<<<<
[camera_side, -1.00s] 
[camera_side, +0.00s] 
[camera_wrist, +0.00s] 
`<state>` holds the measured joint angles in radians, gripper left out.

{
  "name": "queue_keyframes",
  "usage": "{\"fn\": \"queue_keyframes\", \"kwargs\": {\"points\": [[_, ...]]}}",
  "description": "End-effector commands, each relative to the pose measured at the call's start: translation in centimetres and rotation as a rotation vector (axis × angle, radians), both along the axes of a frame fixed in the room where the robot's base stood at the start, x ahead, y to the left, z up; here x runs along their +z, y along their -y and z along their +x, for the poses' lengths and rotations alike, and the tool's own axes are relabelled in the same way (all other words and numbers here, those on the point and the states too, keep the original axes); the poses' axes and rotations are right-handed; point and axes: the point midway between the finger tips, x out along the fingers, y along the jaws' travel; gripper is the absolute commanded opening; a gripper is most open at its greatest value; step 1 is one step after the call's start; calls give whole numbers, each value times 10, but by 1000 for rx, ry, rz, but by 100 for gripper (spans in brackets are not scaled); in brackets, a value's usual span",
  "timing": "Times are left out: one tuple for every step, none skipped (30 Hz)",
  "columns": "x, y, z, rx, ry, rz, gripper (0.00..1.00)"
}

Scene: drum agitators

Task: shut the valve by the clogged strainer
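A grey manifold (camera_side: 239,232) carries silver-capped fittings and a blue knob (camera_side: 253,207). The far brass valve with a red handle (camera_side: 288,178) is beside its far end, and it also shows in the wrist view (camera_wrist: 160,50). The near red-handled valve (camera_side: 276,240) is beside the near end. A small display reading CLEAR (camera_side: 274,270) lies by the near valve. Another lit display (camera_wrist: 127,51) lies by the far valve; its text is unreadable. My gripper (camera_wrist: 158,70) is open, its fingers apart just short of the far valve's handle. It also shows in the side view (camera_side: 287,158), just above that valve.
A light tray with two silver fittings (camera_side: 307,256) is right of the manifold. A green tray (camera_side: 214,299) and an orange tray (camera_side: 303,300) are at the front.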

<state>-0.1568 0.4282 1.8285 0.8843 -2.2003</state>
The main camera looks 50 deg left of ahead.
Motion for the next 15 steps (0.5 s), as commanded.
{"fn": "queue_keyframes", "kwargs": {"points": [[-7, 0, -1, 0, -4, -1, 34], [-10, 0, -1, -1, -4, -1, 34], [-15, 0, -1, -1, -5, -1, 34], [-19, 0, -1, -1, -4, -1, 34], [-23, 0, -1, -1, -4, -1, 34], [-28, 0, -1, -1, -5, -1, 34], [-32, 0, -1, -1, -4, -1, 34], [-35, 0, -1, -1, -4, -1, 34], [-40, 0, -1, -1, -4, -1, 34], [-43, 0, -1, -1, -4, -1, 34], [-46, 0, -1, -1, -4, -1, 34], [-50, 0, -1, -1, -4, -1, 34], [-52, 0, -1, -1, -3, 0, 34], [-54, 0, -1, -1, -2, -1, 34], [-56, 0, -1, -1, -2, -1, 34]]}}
>>>>
<<<<
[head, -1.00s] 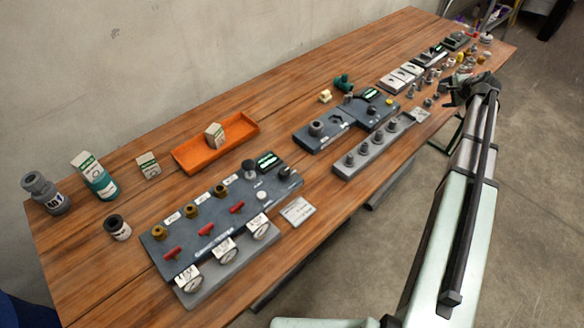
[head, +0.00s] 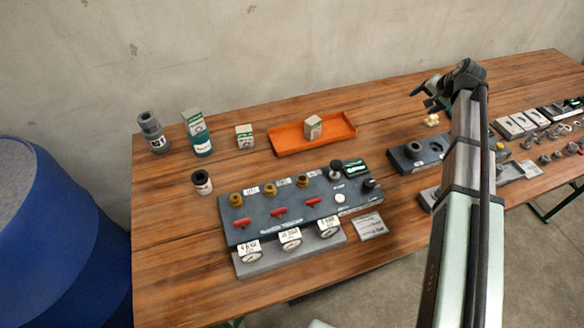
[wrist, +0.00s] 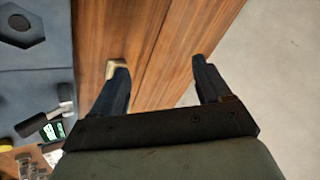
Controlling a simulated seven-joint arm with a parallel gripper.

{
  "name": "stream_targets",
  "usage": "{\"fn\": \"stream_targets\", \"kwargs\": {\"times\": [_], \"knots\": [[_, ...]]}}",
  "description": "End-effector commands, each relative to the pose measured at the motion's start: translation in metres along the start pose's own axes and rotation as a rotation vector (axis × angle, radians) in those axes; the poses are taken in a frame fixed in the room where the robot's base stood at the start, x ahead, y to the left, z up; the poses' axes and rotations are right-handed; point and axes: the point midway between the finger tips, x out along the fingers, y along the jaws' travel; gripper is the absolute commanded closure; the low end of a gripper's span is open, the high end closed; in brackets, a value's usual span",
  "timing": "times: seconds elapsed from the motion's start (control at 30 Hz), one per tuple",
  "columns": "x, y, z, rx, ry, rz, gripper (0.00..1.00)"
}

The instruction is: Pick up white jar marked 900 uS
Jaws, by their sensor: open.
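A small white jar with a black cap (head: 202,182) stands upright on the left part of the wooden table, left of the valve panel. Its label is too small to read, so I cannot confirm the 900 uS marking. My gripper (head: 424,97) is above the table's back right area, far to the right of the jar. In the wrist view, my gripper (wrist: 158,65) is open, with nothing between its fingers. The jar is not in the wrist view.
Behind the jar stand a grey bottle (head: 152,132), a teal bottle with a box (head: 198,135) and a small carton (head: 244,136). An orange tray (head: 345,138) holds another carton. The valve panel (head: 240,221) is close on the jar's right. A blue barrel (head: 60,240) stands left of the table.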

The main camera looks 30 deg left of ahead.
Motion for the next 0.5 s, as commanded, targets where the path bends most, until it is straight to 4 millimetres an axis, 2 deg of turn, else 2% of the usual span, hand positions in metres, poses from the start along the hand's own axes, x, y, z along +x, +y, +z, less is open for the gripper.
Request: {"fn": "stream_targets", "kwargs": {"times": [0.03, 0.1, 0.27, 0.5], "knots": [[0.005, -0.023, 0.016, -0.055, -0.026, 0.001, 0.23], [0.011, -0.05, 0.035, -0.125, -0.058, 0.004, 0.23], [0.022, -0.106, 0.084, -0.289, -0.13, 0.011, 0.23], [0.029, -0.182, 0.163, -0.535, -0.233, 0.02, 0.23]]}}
>>>>
<<<<
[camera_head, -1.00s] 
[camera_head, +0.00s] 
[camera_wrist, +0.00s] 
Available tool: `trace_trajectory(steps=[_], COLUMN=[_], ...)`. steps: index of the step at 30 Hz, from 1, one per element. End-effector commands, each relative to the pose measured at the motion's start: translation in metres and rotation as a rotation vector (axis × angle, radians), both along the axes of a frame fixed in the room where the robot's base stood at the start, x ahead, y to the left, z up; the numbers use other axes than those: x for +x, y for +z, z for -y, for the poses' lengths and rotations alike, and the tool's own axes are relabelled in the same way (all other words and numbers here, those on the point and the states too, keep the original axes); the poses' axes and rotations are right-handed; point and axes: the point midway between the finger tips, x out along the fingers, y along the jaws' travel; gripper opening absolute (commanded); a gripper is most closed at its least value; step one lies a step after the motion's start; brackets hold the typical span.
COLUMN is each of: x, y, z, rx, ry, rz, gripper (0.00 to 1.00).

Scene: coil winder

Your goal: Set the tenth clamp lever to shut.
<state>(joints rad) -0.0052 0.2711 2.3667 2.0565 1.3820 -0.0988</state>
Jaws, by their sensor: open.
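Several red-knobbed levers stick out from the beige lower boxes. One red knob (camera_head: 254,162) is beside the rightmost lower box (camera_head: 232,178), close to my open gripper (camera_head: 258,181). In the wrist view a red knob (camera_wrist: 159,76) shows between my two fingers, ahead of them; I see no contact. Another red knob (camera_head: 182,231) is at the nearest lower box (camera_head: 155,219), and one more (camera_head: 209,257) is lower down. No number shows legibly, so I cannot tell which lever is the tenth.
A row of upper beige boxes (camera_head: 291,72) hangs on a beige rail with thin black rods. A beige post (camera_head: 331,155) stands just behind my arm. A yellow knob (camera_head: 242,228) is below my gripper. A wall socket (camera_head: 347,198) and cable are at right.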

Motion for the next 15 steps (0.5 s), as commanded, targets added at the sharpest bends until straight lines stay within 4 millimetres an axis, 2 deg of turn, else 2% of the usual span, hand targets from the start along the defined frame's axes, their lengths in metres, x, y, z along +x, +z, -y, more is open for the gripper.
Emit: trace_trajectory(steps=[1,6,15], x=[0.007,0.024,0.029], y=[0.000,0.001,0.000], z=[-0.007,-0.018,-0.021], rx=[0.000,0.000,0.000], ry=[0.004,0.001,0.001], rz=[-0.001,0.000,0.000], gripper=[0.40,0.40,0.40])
>>>>
● **What to work on**:
Find the string "else" in the records, then copy each line where it occurs.

● **The response**:
Motion for the next 0.5 s, as commanded, targets where the path bends most, until it is straight to 4 millimetres an axis, 2 deg of turn, else 2% of the usual span, hand positions in metres, poses from the start along the hand's own axes, x, y, z along +x, +y, +z, less is open for the gripper.
Motion for the next 15 steps (0.5 s), as commanded, targets added at the sharpest bends until straight lines stay within 4 millimetres an axis, 2 deg of turn, else 2% of the usual span, hand targets from the start along the defined frame's axes, their lengths in metres, x, y, z along +x, +z, -y, more is open for the gripper.

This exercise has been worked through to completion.